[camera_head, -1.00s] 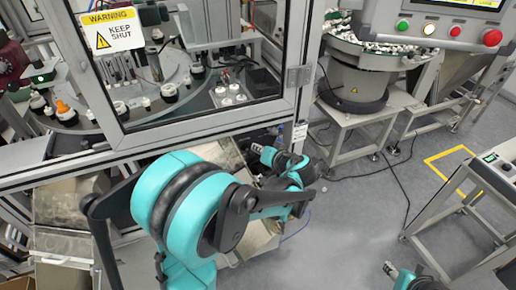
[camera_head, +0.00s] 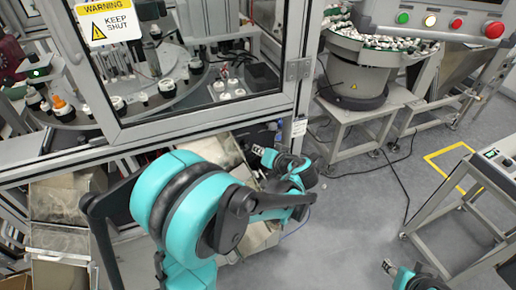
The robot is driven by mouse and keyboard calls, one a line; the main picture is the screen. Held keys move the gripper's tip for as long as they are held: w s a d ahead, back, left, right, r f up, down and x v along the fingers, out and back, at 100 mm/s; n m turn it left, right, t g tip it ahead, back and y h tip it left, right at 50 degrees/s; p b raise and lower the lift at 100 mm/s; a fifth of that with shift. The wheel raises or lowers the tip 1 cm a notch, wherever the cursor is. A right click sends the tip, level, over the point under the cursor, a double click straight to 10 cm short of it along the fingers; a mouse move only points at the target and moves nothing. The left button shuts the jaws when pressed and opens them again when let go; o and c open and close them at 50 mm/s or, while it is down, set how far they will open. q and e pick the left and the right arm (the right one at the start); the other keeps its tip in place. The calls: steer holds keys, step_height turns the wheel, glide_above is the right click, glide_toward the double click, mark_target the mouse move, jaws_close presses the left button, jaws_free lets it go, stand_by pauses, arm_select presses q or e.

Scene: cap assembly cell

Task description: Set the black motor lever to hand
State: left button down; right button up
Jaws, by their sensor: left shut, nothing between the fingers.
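My left gripper (camera_head: 258,150) is low in front of the machine frame, at the open lower bay right of the metal chutes. Its fingers point left and look shut, with nothing seen between them. Dark parts (camera_head: 266,133) sit in the bay just behind it. I cannot make out the black motor lever among them; it may be hidden or too small. My right gripper (camera_head: 388,266) shows only at the bottom edge, over bare floor and far from the machine. Its fingers are too small to read.
The machine's framed door (camera_head: 210,112) carries a yellow warning sign (camera_head: 104,21). A bowl feeder (camera_head: 352,80) stands on a stand to the right. A button panel (camera_head: 440,20) is at the upper right. A grey frame table (camera_head: 470,215) is at right.

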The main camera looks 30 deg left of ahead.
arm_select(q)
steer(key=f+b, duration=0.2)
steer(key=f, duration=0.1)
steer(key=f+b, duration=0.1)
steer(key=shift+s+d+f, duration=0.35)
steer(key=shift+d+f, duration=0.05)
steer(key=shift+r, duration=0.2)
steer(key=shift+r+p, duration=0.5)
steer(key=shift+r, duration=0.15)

* _Problem statement_: Drop the images and repeat the data exactly.

* _Answer to the exercise_:
[camera_head, -1.00s] 
[camera_head, +0.00s] 
The robot is driven by mouse and keyboard calls, one a line; the main picture is the screen. Held keys move the gripper's tip for as long as they are held: w s a d ahead, back, left, right, r f up, down and x v along the fingers, out and back, at 100 mm/s; n m turn it left, right, t g tip it ahead, back and y h tip it left, right at 50 degrees/s; p b raise and lower the lift at 100 mm/s; a fifth of that with shift. The wheel raises or lowers the tip 1 cm a notch, wherever the cursor is. A right click sends the tip, level, over the point under the cursor, a double click straight to 10 cm short of it along the fingers; a mouse move only points at the target and moves nothing. The left button shuts the jaws when pressed and opens them again when let go; o and c open and close them at 50 mm/s or, while it is down, set how far they will open. q and e pick the left and the right arm (the right one at the start); the other keeps its tip in place. The calls: steer holds keys, step_height turns the wheel, glide_above is the right click, glide_toward the double click, mark_target the mouse move, jaws_close presses the left button, jaws_free lets it go, stand_by pauses, arm_select presses q or e.

Scene: cap assembly cell

Task description: Set the black motor lever to hand
State: left button down; right button up
Jaws, by their sensor: left shut, nothing between the fingers.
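My left gripper (camera_head: 258,150) is low in front of the machine frame, at the open lower bay right of the metal chutes. Its fingers point left and look shut, with nothing seen between them. Dark parts (camera_head: 266,133) sit in the bay just behind it. I cannot make out the black motor lever among them; it may be hidden or too small. My right gripper (camera_head: 388,266) shows only at the bottom edge, over bare floor and far from the machine. Its fingers are too small to read.
The machine's framed door (camera_head: 210,112) carries a yellow warning sign (camera_head: 104,21). A bowl feeder (camera_head: 352,80) stands on a stand to the right. A button panel (camera_head: 440,20) is at the upper right. A grey frame table (camera_head: 470,215) is at right.

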The main camera looks 30 deg left of ahead.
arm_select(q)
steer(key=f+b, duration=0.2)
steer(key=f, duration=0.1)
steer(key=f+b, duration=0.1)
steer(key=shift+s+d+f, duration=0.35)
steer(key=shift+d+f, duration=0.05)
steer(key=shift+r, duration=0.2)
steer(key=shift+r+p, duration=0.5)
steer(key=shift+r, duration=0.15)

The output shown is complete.